NAME

WWW::Mechanize::Examples - Sample programs that use WWW::Mechanize

SYNOPSIS

Plenty of people have learned WWW::Mechanize, and now, you can too!

Following are user-supplied samples of WWW::Mechanize in action. If you have samples you'd like to contribute, please send 'em to <andy@petdance.com>.

You can also look at the t/*.t files in the distribution.

Please note that these examples are not intended to do any specific task. For all I know, they're no longer functional because the sites they hit have changed. They're here to give examples of how people have used WWW::Mechanize.
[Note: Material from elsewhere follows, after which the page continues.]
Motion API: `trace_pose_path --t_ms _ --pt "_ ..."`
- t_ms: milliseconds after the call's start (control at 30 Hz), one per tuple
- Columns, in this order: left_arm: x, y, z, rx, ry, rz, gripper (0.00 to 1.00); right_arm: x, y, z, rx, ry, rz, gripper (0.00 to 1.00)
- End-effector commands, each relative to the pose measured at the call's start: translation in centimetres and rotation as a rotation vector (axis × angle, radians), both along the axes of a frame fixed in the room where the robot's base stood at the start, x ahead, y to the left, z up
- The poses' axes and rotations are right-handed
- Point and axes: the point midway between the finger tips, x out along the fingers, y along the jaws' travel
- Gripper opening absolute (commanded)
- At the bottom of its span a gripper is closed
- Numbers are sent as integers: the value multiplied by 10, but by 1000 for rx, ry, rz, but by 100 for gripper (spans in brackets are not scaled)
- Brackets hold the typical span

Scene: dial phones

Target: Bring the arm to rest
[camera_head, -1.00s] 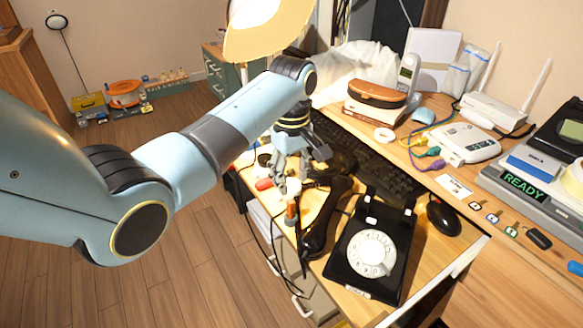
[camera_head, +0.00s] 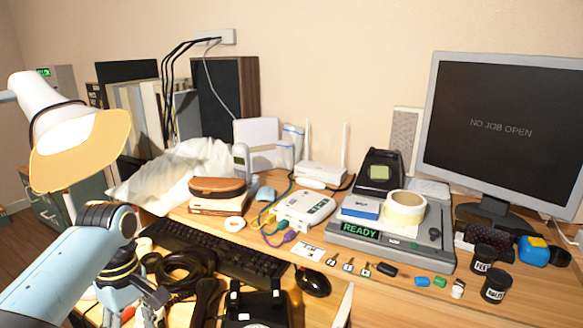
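My left arm comes in from the left edge. Its gripper (camera_head: 145,312) hangs over the desk at the bottom of the view, and its fingertips are near or past the lower edge, so I cannot tell how far apart they are. I see nothing clearly held in it. The black dial phone (camera_head: 262,303) sits at the bottom edge to the right of the gripper, with its dial mostly cut off. The black handset (camera_head: 206,298) lies between the gripper and the phone, off its cradle. My right gripper is not in view.
A lit lamp (camera_head: 75,140) stands at left above my arm. A monitor (camera_head: 505,128), a grey READY device (camera_head: 425,258), a router (camera_head: 322,173) and several small items crowd the right and back.

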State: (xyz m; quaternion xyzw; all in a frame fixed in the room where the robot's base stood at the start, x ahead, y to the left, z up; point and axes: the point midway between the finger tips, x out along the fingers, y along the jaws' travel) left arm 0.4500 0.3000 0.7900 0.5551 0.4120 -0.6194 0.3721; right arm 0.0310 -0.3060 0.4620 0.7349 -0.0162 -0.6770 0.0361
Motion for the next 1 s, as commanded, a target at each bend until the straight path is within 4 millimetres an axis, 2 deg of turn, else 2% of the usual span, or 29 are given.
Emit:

Note that the examples are in reverse order of my having received them, so the freshest examples are always at the top.

quotes.pl, by Andy Lester

This was a script that was going to get a hack in Spidering Hacks, but got cut at the last minute, probably because it's against IMDB's TOS to scrape from it. I present it here as an example, not a suggestion that you break their TOS.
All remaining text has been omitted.